25th April, 2013 by Andy Young
French drinks company Pernod Ricard has reported a 2.4% sales increase in the third quarter of its 2012/13 financial year.
The group also said that in the first nine months of its year, sales totalled €6.65 billion, thanks mainly to strong demand in China, Russia and India.
Sales were also helped by “continued solid growth in the United States” and emerging markets, where “growth remained strong.”
Pierre Pringuet, chief executive of Pernod Ricard, said: “Pernod Ricard’s business demonstrated good resilience in, as announced at the beginning of the year, a less favourable economic environment. Our growth is still based on the same drivers: our policy of premiumisation and innovation, the strategic brands and strong presence in emerging markets and the United States.”
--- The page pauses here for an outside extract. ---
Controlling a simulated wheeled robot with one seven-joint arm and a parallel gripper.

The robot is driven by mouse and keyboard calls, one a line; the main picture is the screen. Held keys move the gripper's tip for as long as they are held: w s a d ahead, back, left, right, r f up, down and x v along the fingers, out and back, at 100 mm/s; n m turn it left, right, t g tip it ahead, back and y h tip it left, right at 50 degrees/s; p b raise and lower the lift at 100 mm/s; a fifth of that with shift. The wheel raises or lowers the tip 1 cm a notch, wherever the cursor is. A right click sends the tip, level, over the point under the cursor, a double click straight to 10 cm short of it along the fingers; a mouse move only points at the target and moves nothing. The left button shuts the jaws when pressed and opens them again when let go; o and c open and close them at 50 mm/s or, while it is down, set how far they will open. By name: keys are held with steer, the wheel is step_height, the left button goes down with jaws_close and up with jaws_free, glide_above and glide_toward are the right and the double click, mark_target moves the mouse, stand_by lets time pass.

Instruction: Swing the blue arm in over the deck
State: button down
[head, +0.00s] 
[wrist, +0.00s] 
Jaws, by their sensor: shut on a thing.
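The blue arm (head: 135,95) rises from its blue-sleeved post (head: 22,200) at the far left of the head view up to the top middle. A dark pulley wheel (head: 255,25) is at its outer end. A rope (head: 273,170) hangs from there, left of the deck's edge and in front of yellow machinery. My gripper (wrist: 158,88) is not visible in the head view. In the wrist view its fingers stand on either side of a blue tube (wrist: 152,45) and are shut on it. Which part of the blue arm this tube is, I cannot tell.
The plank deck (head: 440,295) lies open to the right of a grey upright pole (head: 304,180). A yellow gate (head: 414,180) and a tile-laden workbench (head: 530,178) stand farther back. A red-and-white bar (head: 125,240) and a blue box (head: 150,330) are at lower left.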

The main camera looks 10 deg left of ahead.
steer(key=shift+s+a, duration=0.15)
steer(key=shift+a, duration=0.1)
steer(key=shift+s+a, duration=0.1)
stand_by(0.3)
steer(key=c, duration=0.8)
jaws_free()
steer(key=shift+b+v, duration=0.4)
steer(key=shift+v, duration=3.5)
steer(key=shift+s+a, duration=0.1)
“Confident in the strength of this model, we confirm our guidance of organic growth in profit from recurring operations of close to +6% for the full financial year 2012/13.”
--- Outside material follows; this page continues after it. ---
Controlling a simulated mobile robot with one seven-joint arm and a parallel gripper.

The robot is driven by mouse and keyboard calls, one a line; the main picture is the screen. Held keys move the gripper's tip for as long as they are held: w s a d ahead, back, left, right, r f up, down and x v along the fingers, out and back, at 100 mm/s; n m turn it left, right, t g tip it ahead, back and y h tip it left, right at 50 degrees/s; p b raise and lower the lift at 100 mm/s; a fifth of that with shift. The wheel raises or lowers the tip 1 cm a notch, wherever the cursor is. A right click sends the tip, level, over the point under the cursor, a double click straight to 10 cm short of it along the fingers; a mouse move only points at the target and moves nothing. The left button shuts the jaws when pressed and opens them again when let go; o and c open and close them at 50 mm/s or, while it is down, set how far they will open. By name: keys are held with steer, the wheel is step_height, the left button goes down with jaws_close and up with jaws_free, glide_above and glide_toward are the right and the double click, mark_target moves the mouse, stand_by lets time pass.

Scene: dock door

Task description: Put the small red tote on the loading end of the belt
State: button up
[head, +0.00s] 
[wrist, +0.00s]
Pernod Ricard’s main growth drivers for the first nine months of the financial year were Russia, where organic sales growth is up 19%, India, up 17% and China, which is up by 11%.
The sales growth in Russia was mainly due to Jameson, ArArAt, Chivas, Olmeca and Ballantine’s. The company also said that the “favourable impact of pre-buying prior to price hikes on 1 April 2013 should be noted.”
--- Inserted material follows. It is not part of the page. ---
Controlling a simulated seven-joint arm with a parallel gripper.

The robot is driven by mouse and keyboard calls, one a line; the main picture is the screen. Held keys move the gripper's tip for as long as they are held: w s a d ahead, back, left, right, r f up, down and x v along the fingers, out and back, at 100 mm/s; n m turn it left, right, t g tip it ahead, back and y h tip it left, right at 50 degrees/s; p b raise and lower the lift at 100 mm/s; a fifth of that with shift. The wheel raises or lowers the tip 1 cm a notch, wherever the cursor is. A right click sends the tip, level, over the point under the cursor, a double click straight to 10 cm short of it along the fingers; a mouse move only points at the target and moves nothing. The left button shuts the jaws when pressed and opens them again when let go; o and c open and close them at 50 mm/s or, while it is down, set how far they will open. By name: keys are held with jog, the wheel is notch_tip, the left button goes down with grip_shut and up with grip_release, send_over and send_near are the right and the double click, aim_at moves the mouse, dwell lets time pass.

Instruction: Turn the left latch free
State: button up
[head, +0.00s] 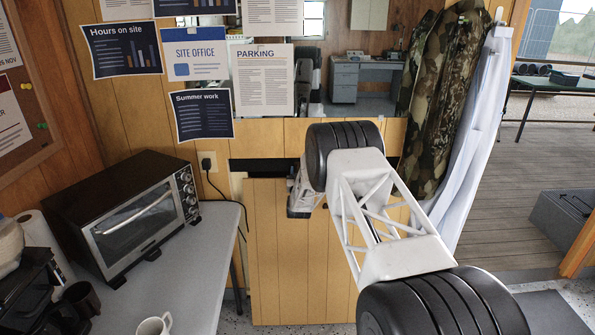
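A wooden wall panel (275,262) with vertical grooves stands low on the back wall, below the notices. A dark gap shows along its top edge, and a pale strip (238,188) shows at its upper left. My gripper (301,205) is at the upper part of this panel, at the end of my white and black arm. The arm's black joint hides part of the gripper. Its fingers are too small and covered to tell if they are open or shut. I cannot make out the left latch or whether the gripper touches it.
A grey table (190,285) at the left holds a toaster oven (135,218), a white mug (154,325) and dark kitchenware. A black cord runs from a wall socket (208,161) beside the panel. Camouflage jackets (432,100) and white clothing (478,130) hang at the right, close to my arm.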

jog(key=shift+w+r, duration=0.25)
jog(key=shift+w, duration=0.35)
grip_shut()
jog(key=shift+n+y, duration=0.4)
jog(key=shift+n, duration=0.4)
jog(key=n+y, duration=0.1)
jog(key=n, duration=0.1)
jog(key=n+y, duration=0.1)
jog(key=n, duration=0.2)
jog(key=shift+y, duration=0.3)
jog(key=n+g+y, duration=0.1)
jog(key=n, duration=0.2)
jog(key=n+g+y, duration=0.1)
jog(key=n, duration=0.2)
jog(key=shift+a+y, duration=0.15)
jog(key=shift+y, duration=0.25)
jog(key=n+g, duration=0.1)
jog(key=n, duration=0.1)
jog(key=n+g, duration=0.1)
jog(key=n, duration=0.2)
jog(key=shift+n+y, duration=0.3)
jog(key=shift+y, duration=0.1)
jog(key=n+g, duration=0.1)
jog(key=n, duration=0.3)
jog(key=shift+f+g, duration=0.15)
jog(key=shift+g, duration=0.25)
The “on-going solid performance of Martell” helped to drive the sales growth in China, and the region was also boosted by “new growth drivers” such as Jacob’s Creek and Absolut.
Pernod Ricard reported that “the situation in Western Europe remains challenging” and while the sales for the first nine months of the financial year are down 3%, the third quarter was actually “stable”. Spain is improving slightly, while renewed growth was reported in Germany, the UK and Ireland.
The company maintained its guidance that it expects “profit from recurring operations close to 6% for the full financial year 2012/13”.